(The exercise): Pull out each line of the records holding the string "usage".

(Items from a data source):
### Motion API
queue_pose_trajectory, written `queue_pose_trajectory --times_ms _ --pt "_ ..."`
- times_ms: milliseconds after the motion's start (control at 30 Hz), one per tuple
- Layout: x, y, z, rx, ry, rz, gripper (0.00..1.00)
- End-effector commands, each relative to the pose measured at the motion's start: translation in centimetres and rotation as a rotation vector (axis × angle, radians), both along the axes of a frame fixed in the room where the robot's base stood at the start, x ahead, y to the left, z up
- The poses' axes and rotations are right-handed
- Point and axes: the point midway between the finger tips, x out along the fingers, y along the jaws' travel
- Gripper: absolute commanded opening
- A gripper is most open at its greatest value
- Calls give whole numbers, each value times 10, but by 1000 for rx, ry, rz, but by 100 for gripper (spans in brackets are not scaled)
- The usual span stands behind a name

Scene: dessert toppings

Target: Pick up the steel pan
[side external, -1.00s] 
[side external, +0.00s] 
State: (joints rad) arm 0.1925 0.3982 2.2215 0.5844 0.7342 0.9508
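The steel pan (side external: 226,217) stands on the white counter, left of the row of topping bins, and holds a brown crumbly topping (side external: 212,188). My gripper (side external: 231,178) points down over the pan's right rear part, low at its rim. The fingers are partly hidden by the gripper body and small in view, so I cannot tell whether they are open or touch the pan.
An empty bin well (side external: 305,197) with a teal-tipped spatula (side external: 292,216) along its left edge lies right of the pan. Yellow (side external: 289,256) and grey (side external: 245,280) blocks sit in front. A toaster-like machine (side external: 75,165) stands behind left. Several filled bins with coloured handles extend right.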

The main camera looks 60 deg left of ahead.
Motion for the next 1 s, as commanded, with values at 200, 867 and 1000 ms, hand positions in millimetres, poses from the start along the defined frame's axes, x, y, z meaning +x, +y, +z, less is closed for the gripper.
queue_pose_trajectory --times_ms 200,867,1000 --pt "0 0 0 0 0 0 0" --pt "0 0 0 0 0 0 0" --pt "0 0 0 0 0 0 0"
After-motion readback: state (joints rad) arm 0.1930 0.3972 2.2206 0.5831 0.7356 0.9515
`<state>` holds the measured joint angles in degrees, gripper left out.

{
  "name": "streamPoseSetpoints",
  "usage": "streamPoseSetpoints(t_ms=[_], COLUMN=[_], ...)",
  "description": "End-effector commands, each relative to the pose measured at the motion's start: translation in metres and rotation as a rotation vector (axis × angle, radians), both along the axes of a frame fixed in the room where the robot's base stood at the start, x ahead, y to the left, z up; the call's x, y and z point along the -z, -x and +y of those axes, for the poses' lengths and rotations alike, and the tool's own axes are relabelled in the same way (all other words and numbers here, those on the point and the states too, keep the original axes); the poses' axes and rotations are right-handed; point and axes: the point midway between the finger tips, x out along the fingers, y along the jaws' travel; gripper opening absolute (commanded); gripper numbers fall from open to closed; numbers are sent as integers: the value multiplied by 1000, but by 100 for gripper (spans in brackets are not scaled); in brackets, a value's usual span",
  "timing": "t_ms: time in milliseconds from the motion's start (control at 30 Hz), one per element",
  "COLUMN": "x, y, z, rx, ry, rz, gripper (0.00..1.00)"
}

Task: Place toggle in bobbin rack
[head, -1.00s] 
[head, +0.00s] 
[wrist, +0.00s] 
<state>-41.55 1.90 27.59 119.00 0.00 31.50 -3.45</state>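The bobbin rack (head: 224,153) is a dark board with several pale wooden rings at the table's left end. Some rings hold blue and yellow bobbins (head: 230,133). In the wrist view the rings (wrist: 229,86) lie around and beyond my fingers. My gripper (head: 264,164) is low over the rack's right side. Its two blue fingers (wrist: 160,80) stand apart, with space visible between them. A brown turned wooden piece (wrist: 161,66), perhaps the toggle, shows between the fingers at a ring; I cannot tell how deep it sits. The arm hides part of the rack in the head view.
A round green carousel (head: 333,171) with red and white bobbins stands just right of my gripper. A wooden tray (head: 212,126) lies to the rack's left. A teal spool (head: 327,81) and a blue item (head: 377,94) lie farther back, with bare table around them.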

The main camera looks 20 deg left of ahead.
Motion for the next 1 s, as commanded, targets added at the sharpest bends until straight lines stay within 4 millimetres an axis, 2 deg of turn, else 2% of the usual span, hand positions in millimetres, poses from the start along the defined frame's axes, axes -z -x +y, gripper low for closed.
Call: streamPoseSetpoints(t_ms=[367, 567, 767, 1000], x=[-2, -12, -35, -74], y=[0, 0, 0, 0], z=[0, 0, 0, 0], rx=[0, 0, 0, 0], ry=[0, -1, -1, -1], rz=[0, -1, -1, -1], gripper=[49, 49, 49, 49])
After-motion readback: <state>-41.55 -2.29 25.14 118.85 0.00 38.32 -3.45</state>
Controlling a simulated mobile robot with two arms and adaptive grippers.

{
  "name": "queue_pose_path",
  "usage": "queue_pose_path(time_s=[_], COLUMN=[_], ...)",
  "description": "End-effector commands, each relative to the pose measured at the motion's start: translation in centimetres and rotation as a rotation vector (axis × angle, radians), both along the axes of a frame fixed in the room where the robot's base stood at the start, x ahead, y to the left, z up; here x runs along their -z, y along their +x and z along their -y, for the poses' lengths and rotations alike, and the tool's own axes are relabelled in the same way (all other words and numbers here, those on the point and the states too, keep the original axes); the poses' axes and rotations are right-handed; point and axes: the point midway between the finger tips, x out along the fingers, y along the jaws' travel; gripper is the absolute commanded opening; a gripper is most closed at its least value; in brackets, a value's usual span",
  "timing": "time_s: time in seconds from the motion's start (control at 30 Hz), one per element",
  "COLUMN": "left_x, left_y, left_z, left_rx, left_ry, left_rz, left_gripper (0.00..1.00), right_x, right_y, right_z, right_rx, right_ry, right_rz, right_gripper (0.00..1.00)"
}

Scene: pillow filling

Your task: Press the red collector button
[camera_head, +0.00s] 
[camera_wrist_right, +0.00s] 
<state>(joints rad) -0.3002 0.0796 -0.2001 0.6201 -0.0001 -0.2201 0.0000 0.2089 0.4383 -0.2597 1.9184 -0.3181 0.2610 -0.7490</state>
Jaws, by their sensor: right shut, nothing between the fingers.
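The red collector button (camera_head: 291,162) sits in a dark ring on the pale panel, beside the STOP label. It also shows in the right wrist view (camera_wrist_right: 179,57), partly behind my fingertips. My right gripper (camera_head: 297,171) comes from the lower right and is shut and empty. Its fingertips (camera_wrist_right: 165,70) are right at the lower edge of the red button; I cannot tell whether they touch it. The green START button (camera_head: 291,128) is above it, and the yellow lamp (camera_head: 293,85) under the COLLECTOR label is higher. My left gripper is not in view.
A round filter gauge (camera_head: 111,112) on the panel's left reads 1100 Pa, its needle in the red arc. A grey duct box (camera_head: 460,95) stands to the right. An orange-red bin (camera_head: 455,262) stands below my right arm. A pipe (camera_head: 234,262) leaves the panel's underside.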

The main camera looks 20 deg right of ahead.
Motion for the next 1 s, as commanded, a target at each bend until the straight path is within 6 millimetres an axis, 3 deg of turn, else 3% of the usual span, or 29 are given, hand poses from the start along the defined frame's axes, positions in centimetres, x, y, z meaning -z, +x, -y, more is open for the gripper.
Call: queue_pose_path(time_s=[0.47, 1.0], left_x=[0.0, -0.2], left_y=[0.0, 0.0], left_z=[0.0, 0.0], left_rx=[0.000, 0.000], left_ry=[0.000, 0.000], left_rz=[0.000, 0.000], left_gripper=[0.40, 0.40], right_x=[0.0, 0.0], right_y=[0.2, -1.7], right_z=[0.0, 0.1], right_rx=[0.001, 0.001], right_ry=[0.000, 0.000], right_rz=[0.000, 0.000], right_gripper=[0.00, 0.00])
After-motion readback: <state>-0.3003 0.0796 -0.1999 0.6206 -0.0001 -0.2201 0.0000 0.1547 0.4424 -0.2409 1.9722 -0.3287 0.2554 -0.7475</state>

(Task response):
  "usage": "streamPoseSetpoints(t_ms=[_], COLUMN=[_], ...)",
  "usage": "queue_pose_path(time_s=[_], COLUMN=[_], ...)",

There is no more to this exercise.